Gemäß der Auffassung, dass der Herrschende das Vorbild seiner Untertanen sein solle, war auch Spalatin der Auffassung, Kurfürst Friedrich solle das Abendmahl annehmen, das er bisher verweigerte. Am Vorabend seines Todes, am 4. Mai 1525, war es Spalatin gelungen, dem Sterbenden das Abendmahl sub uterque specie zu reichen.

Als Geistlicher blieb Spalatin rezipierend, obwohl er über einige theologische Themen schrieb, die durch Luther inspiriert waren. Sein Verdienst als Geistlicher ist die Übernahme geistlicher Ämter am kurfürstlichen Hof, die Beratung des Kurfürsten als Seelsorger und als Laienpriester sowie die Verbreitung der Ideen Martin Luthers in den Übersetzungen seiner Werke.
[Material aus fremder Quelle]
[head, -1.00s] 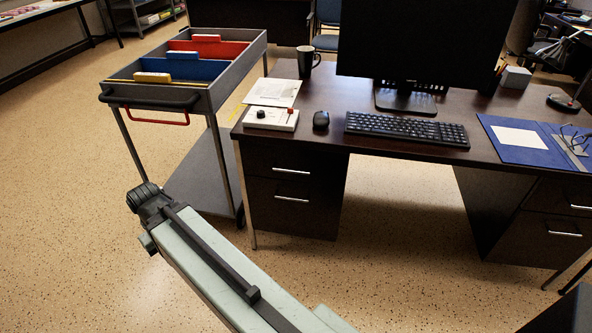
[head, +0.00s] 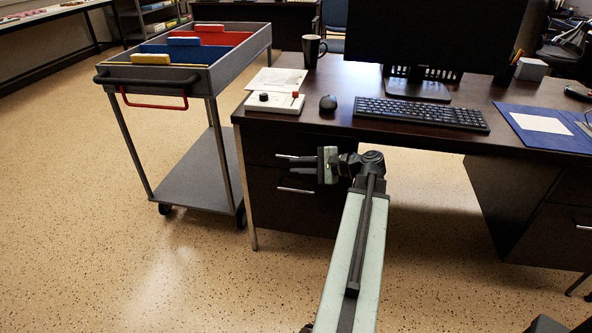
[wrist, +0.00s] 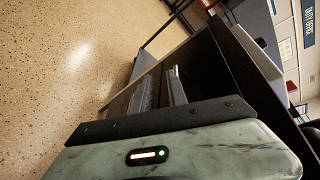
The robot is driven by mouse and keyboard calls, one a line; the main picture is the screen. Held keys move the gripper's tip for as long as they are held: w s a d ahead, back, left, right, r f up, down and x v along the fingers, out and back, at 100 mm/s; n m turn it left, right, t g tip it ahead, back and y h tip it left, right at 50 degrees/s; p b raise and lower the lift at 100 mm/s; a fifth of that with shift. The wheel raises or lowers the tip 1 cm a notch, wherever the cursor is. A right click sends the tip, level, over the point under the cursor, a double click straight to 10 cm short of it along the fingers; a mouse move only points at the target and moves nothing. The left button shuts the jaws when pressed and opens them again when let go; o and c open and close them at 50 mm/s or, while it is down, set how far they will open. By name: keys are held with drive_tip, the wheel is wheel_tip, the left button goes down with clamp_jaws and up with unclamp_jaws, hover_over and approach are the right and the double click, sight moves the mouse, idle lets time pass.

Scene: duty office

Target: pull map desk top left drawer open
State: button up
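The dark desk (head: 400,92) has a left pedestal with two closed drawers. The top left drawer (head: 262,146) shows a thin silver handle (head: 283,156), partly covered by my gripper. The lower drawer (head: 268,205) has its own silver handle (head: 296,190). My gripper (head: 296,165) is in front of the top drawer at the handle's right end, pointing left across its front. In the wrist view, its two dark fingers (wrist: 162,90) are apart, with a gap between them. A small bright piece, seemingly the handle (wrist: 176,71), shows near the fingertips. Contact cannot be told.
A grey cart (head: 195,82) with coloured folders stands left of the desk. A keyboard (head: 421,113), mouse (head: 328,102), mug (head: 314,48) and monitor (head: 430,35) are on the desktop. Open floor (head: 150,270) lies in front.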

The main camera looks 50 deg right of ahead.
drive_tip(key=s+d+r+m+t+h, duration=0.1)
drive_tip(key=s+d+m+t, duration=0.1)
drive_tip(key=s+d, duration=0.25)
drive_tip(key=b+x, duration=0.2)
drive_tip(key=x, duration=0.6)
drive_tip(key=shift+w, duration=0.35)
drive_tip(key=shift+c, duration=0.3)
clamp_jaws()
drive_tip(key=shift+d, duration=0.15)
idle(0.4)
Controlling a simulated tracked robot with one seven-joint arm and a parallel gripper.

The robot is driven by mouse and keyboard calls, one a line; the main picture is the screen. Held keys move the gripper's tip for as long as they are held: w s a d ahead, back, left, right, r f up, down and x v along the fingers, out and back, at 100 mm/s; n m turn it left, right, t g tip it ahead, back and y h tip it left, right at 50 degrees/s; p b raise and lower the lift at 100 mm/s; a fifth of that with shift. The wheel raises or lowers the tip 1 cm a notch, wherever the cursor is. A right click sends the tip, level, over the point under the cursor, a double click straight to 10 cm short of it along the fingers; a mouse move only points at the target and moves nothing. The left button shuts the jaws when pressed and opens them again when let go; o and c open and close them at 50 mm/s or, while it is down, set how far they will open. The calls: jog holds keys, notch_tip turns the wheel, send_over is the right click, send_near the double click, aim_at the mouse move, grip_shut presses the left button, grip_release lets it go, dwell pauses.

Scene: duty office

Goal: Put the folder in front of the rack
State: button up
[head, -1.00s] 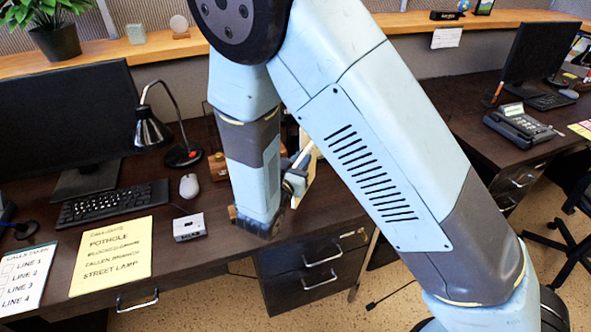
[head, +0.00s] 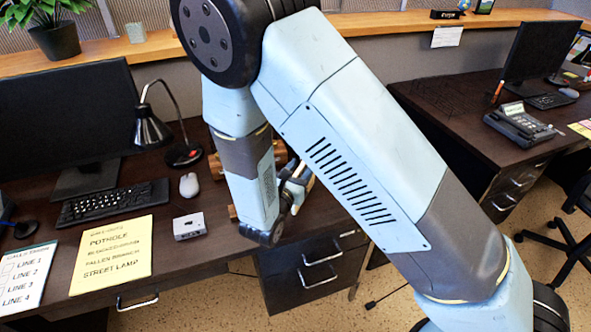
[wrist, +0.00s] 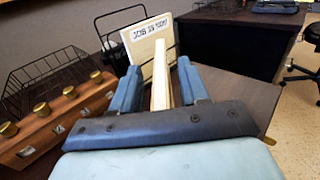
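The cream folder (wrist: 160,75) stands upright in the wrist view, with a label on its face and its near edge towards me. A black wire rack (wrist: 98,24) stands around and behind it; whether they touch is hard to tell. My gripper (wrist: 160,80) has its two blue fingers spread, one on each side of the folder's near edge, with gaps showing. In the head view my gripper (head: 297,188) is low behind my arm at the desk's right part, and my arm hides most of the folder and the rack.
A wooden block with several brass knobs (wrist: 60,118) lies left of my gripper, with a wire basket (wrist: 45,75) behind it. A lamp (head: 152,130), mouse (head: 189,185) and small grey box (head: 189,226) stand left of my arm. The desk's right edge is close.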

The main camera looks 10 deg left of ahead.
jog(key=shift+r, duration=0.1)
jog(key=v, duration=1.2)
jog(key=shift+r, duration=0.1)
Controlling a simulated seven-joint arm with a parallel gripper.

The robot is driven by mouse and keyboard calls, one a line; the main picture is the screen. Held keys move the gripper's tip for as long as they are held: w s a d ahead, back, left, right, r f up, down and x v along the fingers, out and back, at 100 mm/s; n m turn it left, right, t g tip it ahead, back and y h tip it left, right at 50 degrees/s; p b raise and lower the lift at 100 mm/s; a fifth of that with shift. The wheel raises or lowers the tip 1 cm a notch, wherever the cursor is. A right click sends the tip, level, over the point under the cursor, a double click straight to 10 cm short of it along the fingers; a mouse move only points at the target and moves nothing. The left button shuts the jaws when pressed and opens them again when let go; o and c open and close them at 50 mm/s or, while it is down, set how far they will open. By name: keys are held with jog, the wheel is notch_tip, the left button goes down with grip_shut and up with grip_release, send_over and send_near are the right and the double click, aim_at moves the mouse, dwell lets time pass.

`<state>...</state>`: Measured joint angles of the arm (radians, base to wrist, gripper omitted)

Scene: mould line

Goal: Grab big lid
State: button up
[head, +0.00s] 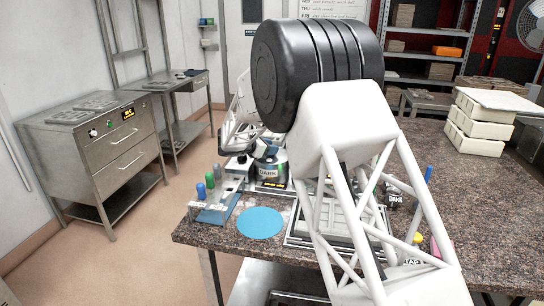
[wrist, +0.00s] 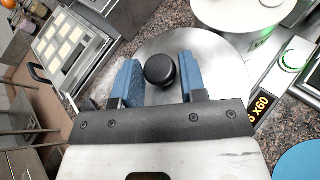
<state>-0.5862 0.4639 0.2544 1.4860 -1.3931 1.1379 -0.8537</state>
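The big lid (wrist: 218,65) is a round silver metal disc with a black round knob (wrist: 160,70) in its middle, seen in the wrist view. My gripper (wrist: 161,75) has two blue fingers standing apart, one on each side of the knob. I cannot tell whether either finger touches it. In the head view my own arm hides most of the gripper and the lid.
A blue disc (head: 260,223) lies on the speckled counter (head: 440,190). A rack with coloured-handled tools (head: 210,195) stands at the left edge. In the wrist view, a mould tray (wrist: 108,42) is at upper left and a lit display (wrist: 260,108) at right. White stacked moulds (head: 480,130) stand at right.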

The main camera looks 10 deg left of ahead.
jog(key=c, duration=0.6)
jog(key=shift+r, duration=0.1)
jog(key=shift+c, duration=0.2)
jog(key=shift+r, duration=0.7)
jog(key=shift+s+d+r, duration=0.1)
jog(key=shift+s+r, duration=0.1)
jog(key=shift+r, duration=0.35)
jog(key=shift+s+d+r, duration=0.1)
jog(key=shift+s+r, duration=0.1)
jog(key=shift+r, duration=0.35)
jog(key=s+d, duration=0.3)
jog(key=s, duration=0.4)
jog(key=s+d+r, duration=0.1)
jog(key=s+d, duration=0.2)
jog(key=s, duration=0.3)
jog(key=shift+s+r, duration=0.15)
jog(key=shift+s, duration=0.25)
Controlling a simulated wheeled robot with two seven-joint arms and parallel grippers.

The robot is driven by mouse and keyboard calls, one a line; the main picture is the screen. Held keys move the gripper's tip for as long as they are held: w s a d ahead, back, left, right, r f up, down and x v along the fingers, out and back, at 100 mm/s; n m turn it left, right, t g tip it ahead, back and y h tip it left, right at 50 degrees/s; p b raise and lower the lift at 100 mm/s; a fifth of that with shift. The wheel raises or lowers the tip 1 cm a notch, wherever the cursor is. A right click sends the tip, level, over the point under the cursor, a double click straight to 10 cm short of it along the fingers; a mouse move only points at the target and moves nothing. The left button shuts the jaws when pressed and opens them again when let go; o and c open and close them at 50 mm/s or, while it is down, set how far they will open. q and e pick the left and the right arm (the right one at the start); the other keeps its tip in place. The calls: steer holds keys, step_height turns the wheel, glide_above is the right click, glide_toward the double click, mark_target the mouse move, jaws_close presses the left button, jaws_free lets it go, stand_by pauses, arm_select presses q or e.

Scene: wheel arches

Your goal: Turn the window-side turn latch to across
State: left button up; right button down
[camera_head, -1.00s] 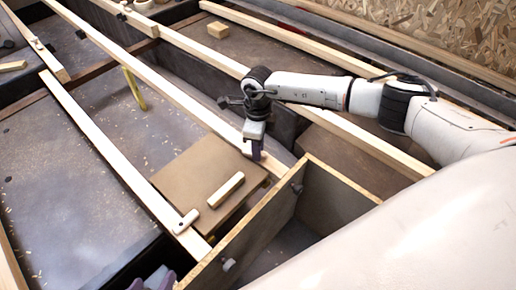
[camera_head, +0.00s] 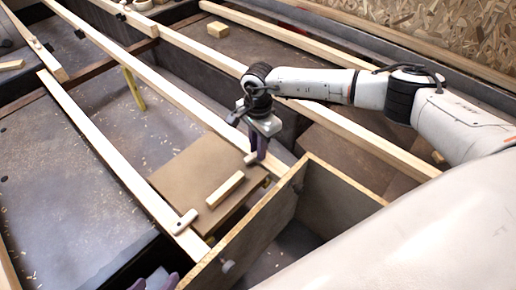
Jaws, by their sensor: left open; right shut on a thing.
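A brown hatch panel (camera_head: 180,182) with a pale wooden handle (camera_head: 226,189) lies between two pale battens. One pale turn latch (camera_head: 185,221) sits at the panel's left edge, lying across its batten and reaching to the panel. At the panel's right edge, my right gripper (camera_head: 257,155) points down and is shut on another small pale latch (camera_head: 250,158). Its dark fingers hide most of this latch, but a pale end shows to their left, towards the panel. My left gripper (camera_head: 154,282) is open at the bottom edge, mostly cut off, with nothing visible between its fingers.
Long battens (camera_head: 110,160) run diagonally over the dark floor. A yellow strip (camera_head: 134,90) and a wood block (camera_head: 218,30) lie farther off.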

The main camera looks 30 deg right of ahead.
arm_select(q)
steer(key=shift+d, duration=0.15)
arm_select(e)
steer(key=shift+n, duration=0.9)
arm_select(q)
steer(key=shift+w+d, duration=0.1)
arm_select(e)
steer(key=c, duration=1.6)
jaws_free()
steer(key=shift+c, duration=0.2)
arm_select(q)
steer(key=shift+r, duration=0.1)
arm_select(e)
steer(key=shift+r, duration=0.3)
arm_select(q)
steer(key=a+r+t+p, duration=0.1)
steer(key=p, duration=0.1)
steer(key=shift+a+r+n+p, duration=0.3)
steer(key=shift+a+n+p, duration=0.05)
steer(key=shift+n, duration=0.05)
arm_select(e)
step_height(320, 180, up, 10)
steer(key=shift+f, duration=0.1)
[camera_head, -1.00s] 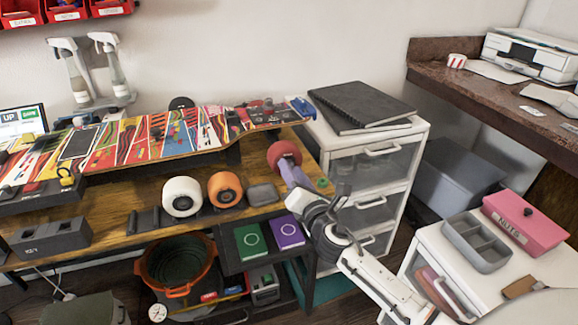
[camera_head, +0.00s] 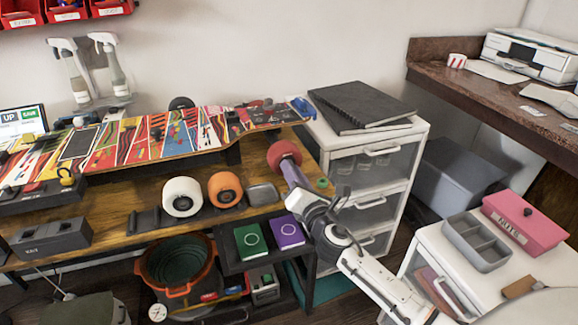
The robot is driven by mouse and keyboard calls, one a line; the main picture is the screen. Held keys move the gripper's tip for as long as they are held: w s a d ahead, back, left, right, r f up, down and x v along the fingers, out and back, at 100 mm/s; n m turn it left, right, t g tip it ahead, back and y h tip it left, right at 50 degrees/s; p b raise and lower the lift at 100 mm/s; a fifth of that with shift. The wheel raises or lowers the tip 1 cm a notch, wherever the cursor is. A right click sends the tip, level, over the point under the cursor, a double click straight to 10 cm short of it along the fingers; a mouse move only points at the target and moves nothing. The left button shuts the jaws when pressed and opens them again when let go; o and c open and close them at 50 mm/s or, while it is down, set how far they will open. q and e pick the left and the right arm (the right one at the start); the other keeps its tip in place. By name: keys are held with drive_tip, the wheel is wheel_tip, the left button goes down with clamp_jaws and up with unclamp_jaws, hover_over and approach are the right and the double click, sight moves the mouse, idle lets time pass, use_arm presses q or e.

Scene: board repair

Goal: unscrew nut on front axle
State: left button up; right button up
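A skateboard (camera_head: 190,136) with a colourful striped deck lies across a raised support on the wooden bench. A red wheel (camera_head: 284,153) is at its right end, facing me. My right gripper (camera_head: 304,196) comes from the lower right and is shut on a purple rod-like tool (camera_head: 294,175). The tool's far end meets the middle of the red wheel, or is very close to it. The axle end and nut are hidden behind the tool. My left gripper is not in view.
A white wheel (camera_head: 182,197), an orange wheel (camera_head: 225,190) and a grey box (camera_head: 262,194) stand along the bench's front. A white drawer unit (camera_head: 372,180) stands close right of my right gripper. An orange basket (camera_head: 178,290) sits below.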

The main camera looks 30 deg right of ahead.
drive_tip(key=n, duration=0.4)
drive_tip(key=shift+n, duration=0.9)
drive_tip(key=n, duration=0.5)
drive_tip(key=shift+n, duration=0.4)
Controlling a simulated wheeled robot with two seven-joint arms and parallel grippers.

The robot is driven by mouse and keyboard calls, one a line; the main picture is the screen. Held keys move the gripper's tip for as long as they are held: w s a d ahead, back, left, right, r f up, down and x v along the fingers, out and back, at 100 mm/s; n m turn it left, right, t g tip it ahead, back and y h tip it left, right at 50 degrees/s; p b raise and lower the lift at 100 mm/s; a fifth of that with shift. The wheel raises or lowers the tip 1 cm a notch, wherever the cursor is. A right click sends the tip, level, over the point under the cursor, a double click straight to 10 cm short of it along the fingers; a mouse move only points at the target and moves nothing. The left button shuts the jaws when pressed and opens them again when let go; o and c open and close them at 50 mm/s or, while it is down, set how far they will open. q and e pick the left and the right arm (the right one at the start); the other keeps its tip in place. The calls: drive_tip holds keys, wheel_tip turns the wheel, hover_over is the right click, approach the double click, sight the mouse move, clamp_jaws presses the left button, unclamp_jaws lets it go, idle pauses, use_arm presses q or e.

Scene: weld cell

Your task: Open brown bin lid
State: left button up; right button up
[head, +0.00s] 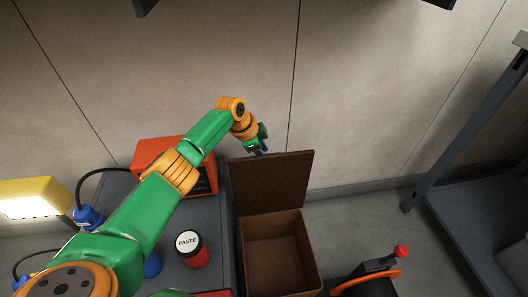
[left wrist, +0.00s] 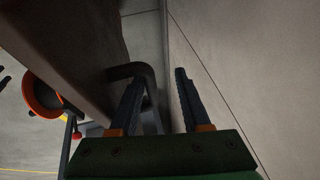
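The brown bin (head: 279,252) stands on the floor right of the grey workbench, its inside open to view and looking empty. Its brown lid (head: 271,183) stands raised, roughly upright, at the bin's back edge. My left gripper (head: 261,151) is at the lid's upper left corner, partly hidden behind it. In the left wrist view the fingers of my left gripper (left wrist: 160,77) are spread apart. A dark bent handle (left wrist: 130,70) on the lid panel (left wrist: 75,45) loops around the left finger; a gap separates it from the right finger. My right gripper is in neither view.
On the workbench (head: 222,235) stand an orange box (head: 158,152), a red paste jar (head: 189,246) and a lit yellow lamp (head: 33,198). A wall (head: 350,90) is close behind the lid. A red-knobbed device (head: 378,265) stands right of the bin.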

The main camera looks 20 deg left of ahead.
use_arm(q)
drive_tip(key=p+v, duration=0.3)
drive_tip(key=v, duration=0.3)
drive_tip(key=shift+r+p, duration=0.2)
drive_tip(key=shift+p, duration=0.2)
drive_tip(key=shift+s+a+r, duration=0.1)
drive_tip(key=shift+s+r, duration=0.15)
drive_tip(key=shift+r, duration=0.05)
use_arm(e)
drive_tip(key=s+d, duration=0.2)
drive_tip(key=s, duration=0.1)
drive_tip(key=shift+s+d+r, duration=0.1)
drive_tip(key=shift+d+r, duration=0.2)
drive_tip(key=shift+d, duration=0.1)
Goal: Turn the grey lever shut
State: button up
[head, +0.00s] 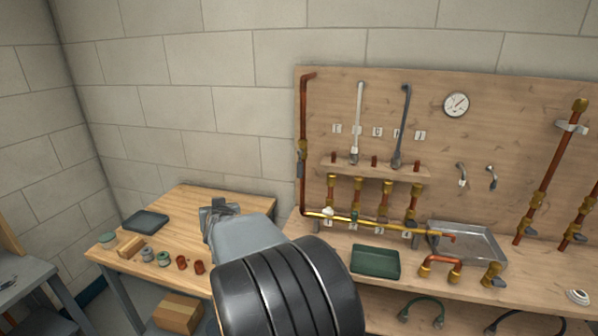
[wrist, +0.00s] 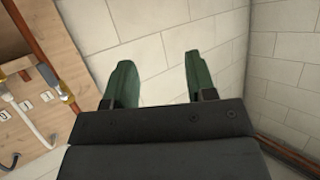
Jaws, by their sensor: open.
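A small grey lever (head: 300,163) is on a brass valve on the vertical copper pipe at the left edge of the wooden board. It seems to lie along the pipe, but it is small in the head view. In the wrist view the grey lever (wrist: 48,74) shows at the left beside the copper pipe. My gripper (head: 220,207) is over the side table, left of the pipe and apart from the lever. In the wrist view its two green fingers (wrist: 160,75) are spread, with only block wall behind the gap between them.
A horizontal brass pipe (head: 375,225) runs low along the board, with a white handle (head: 328,212) near its left end. Small fittings lie on the side table (head: 228,196).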

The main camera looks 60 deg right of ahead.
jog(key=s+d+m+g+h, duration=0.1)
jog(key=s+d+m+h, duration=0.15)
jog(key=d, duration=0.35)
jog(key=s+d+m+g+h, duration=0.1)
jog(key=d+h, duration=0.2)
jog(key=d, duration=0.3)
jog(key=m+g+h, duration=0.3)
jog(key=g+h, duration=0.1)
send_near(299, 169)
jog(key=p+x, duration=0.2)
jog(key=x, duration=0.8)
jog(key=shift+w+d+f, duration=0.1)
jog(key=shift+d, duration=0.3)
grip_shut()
Ein äußeres Zeichen der Verbindung von Humanismus und Theologie zeigt die Bibliotheca Spalatini. Die Systematik, nach welcher der Sammler die Bibliothek aufstellte, orientiert sich zwar an dem System, wie es in Klosterbibliotheken üblich war59, allerdings stellt CARIUS fest, dass Erasmus von Rotterdam und Martin Luther als prominente Autoren der Zeitgeschichte jeweils eine eigene Sachgruppe zugeordnet wurde, zwei von insgesamt zwölf Sachgruppen, die Spalatin 1539 unter dem Titel „Ordinatio librorum et Enchiridiorum et literarum G. Spalatini“ aufstellte.60 Die Aufstellungssystematik ist nicht mehr rein theologisch, sondern umfasst in Spalatins Bibliothek auch humanistische und reformatorische Schriften.61 CARIUS meint: „Die theologische Sammlung reflektiert dabei die politischen Zeitumstände und Entwicklungen der religionspolitischen Auseinandersetzungen zwischen 1517 bis zum Anfang der 1540er Jahre.“62 Letztendlich war die Bibliotheca Spalatin „insgesamt als Teil einer spezifisch humanistischen-reformatorischen Gelehrten- und Bibliothekskultur nicht zuletzt Ausdruck für diese maßgeblichen Wissensparadigma im Zentrum der Reformation.“63

1.1.3 Georg Spalatin als Historiograf64

„Wenn gott wollte, so wolt ich gern, das die cronicken von anbegynn der welt durch alle vier monarchien also geordneth wurde, das ummerzu darneben das haus zu Sachsen, ein jede person bey irer ordentlichen zeit, sampt den Romischen kaysern und andern hienge.“65

Spalatin betrachtete die sächsische Geschichte als eine bedeutende und er wollte sie zum Anlass nehmen, ein „umfassendes Geschichtswerk“66 zu erarbeiten, welches er zu Lebzeiten jedoch nicht mehr abschließen konnte. Dennoch sind seine Arbeiten zur Geschichtsschreibung umfangreich und deshalb von großer Bedeutung, da sie oft rezipiert wurden.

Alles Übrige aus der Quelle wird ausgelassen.